United Kingdom Various Composers, Siena: La Veronal, Southbank Centre, London, 30.10.2014 (J.O’D)
Dancers: Inma Asensio, Cristina Facco, Cristina Goñi, Anna Hierro, Ariadna Montfort, Lorena Nogal, Manuel Rodríguez, Marina Rodríguez, Sau-Ching Wong
Production:
Direction: Marcos Morau
Choreography:: Marcos Morau in collaboration with the dancers
Text and Dramaturgy: Pablo Gisbert – El Conde de Torrefiel, with the collaboration of Roberto Fratini
Space and Lighting Design:: La Veronal and Enric Planes
Photography: Jesús Robisco, Edu Peréz and Quevieneelcoco
Costume:: Octavia Malette
Voice-over: Victoria Macarte and Benjamin Nathan Serio
The best thing about Siena, and it’s a very good best, is what you see before it starts. The stage of the Queen Elizabeth Hall has become the large, high-ceilinged room of an art gallery: three grey walls, a grey floor, a rectangular archway with white architrave, and four, red-covered benches. On the back wall, exerting some of the power that the original must exert in the Uffizi, is a reproduction of Titian’s The Venus of Urbino. Expecting to look as you do in a theatre, you find yourself having to look as you do in a museum. The clash of these different ways of looking, before this ‘reflection on art and the human body’ has even begun, is disorienting.
When the performance did start, when the room began to be peopled, I felt an almost immediate disappointment. It makes perfect sense for seven of the female dancers to be dressed in the clothes used for fencing. (In the 17th century, and beyond, as Catherine Turocy points out in her essay in Dance on Its Own Terms, fencing and dancing could be taught in the same place by the same person.) And each one of the dancers is able to turn her body into a ballet-informed, hip-hop techno-body, with stop-start articulation, tilted heads and pivoted limbs. But the initial impact of this quickly wears off. The rapidly changing, art-historical tableaux into which the dancers arrange themselves are somehow lost in the setting or behind the stylised movement that creates them.
Also in the room is the mostly immobile museum ‘overseer’, Manuel Rodríguez, who performed a similar role in James Thiérrée’s Tabac Rouge at Sadler’s Wells in March (a production that had its own identically clothed group of female dancers). Another woman, differently dressed, sits looking intently at the painting. ‘Vertigo’ I wrote in my notebook, seconds before Bernard Herrmann’s music for the start of Psycho began to be heard. The music to Vertigo, the art gallery scene, came later on.

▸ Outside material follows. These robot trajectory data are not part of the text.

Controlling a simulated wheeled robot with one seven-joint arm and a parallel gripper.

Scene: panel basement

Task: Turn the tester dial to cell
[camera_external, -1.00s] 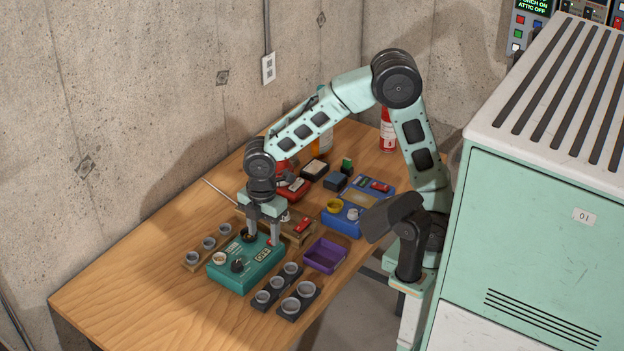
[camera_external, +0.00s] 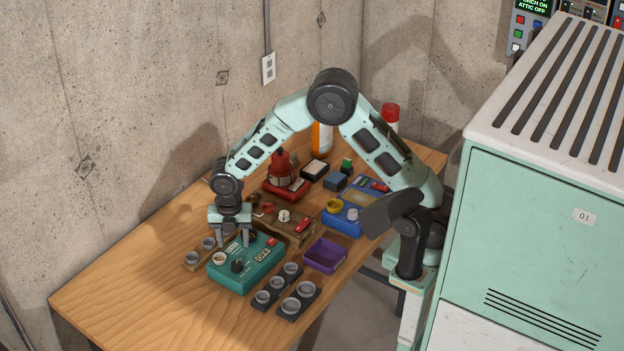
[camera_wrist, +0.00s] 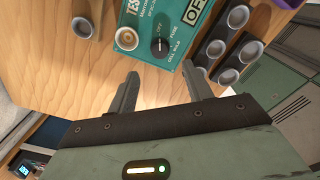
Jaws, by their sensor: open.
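The tester is a teal box (camera_external: 262,273) with an OFF label on the wooden table. Its black dial (camera_external: 238,266) sits on the top face near the front left. In the wrist view the dial (camera_wrist: 159,47) shows a pale pointer line and small labels around it, among them CELL and BULB; the selected label is too small to tell. My gripper (camera_external: 233,243) is over the back left part of the tester, behind the dial. In the wrist view my gripper (camera_wrist: 161,73) is open and empty, with the dial ahead between the lines of the fingers, apart from both.
Grey cups stand in a dark rack (camera_external: 281,306) right of the tester and in a wooden rack (camera_external: 191,264) to its left. A purple tray (camera_external: 324,256), a wooden switch board (camera_external: 297,236) and a blue device (camera_external: 345,222) lie farther back. The front left table is clear.

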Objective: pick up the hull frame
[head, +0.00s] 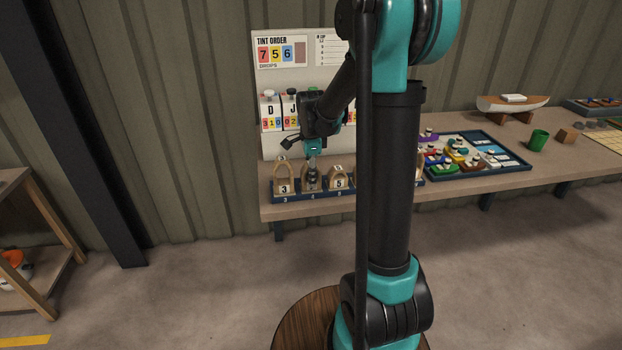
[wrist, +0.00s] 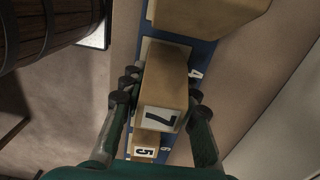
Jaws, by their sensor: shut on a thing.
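My gripper (head: 312,176) is at the blue rack (head: 299,199) on the bench, at the frame second from the left. In the wrist view my gripper (wrist: 157,92) is shut on a wooden hull frame (wrist: 165,82) marked 7, with a finger on each side. In the head view the fingers largely cover this frame. Rack label 4 is beside it in the wrist view. I cannot tell whether the frame is clear of its slot. The arched frame marked 3 (head: 284,187) stands to its left and the frame marked 5 (head: 339,183) to its right.
My upright arm hides the rack's right part. A tint order board (head: 283,80) stands behind the rack.

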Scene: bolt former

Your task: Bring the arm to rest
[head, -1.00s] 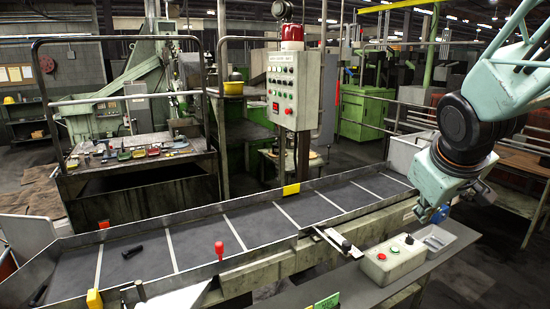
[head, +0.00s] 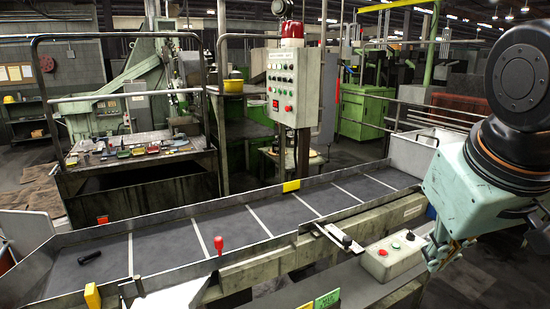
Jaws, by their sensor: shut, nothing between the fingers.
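My arm comes in from the right edge in the head view, with a black joint and a mint-green wrist block. My gripper (head: 442,257) hangs at the lower end of that block, small and partly hidden by it. It is shut, and nothing shows in it. It is over the right end of the grey bench, just right of the control box (head: 394,257) with red and green buttons. I cannot tell its height above the bench.
A dark slatted conveyor (head: 228,228) runs across the front, with one black part (head: 90,257) at its left. A button panel (head: 293,88) on a post stands behind. A pale bin (head: 412,153) is at the conveyor's right end.

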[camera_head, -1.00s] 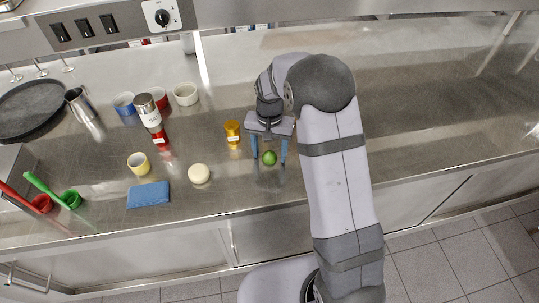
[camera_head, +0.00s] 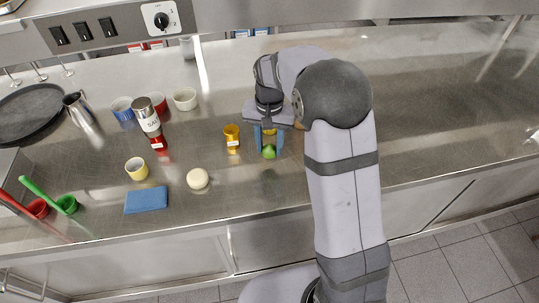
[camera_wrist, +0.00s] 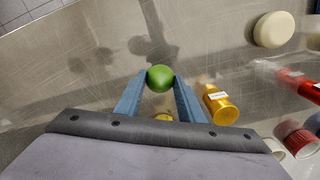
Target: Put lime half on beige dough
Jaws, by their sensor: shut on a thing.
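The green lime half (camera_head: 268,152) is between the two blue fingers of my gripper (camera_head: 269,140), held above the steel counter. In the wrist view the lime half (camera_wrist: 160,78) sits at the fingertips of my gripper (camera_wrist: 160,84), with both fingers against its sides. The beige dough (camera_head: 197,179) is a pale round lump on the counter, left of and nearer the front edge than my gripper. It also shows at the upper right of the wrist view (camera_wrist: 273,29).
An orange bottle (camera_head: 232,138) stands between the dough and my gripper, slightly farther back. A yellow-orange thing (camera_wrist: 163,117) shows behind the fingers. The counter's right side is clear.

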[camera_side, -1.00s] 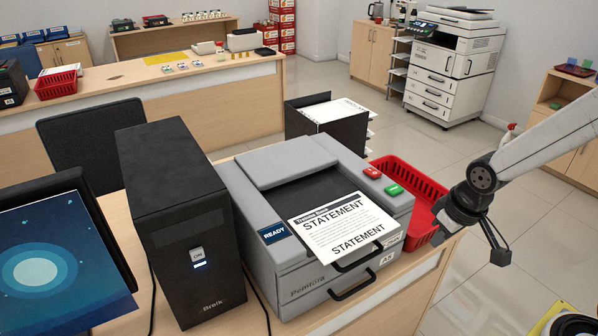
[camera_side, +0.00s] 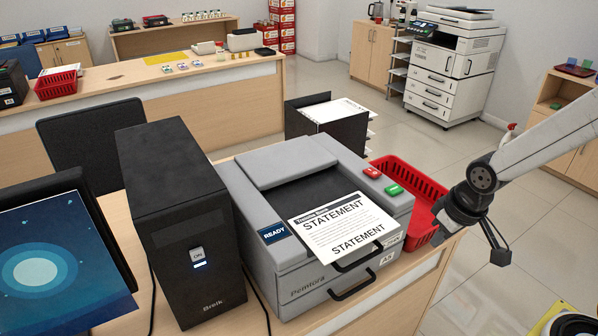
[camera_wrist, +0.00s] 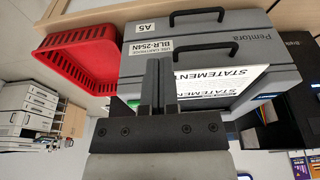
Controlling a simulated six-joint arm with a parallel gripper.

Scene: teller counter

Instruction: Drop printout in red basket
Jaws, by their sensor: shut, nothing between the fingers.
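The printout (camera_side: 345,228), a white sheet headed STATEMENT, lies on the output tray of the grey printer (camera_side: 300,272) and reaches over its front edge. It also shows in the wrist view (camera_wrist: 222,86), partly hidden behind my fingers. The red basket (camera_side: 420,178) stands on the counter just right of the printer; in the wrist view the basket (camera_wrist: 75,62) is at the left. My gripper (camera_side: 500,254) is to the right of the printer and basket, apart from the printout. In the wrist view my gripper (camera_wrist: 158,62) has its fingers together and empty.
A black computer tower (camera_side: 180,220) stands left of the printer, with a monitor (camera_side: 60,265) at the far left. The printer has red and green buttons (camera_side: 393,190) on its right side and black front handles (camera_side: 352,285). Open floor lies to the right.

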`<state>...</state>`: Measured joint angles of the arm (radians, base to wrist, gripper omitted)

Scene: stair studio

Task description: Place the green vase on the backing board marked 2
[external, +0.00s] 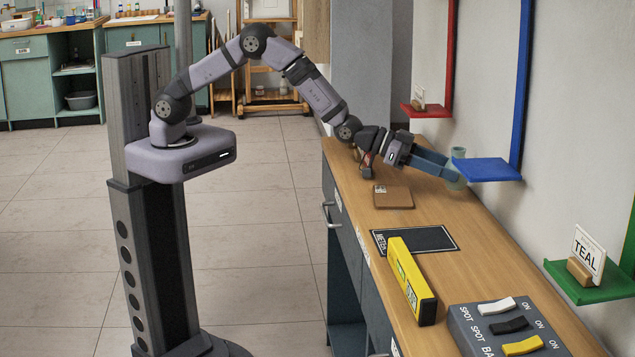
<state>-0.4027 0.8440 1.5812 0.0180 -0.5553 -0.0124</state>
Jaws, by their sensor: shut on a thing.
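My gripper (447,170) reaches over the counter toward the wall and is shut on a pale grey-green vase (457,183). Three wall boards with shelves show: red (427,110), blue (485,170) and green (597,283). I can read no number 2 on any of them.
The wooden counter (470,262) holds a brown block (393,197), a dark framed mat (414,241), a yellow level (411,280) and a switch box (508,328). A card reading TEAL (588,252) stands on the green shelf. A small card (419,96) stands on the red shelf.

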Siena, which forms part of the Dance Umbrella Festival 2014, is a coproduction of institutions in Barcelona, Dresden, Portugal, Greece and Ireland. It was created, with the support of the Spanish Ministry of Education, Culture and Sport, in the framework of European project modul-dance and in partnership with Southbank Centre. This might explain why it seems to collapse under the weight of its ‘text and dramaturgy’, its references (art history, Hollywood, European Catholicism, European fascism), its choreography, and, ultimately, its mise en scène. Titian’s Venus is replaced towards the end by the figure of a woman lying on a bier. She is ‘the woman behind the painting’ that a female speaker on the soundtrack has spoken of. When this woman walks into the now empty gallery space and looks back into the frame, a second figure rises from the bier she has vacated. It is Manuel Rodríguez. Not having had much to do so far, he steps out of the frame for a solo (as Death, perhaps). His dark lurex, mummy-like costume is a striking visual effect, but one that is by now a striking visual effect too far.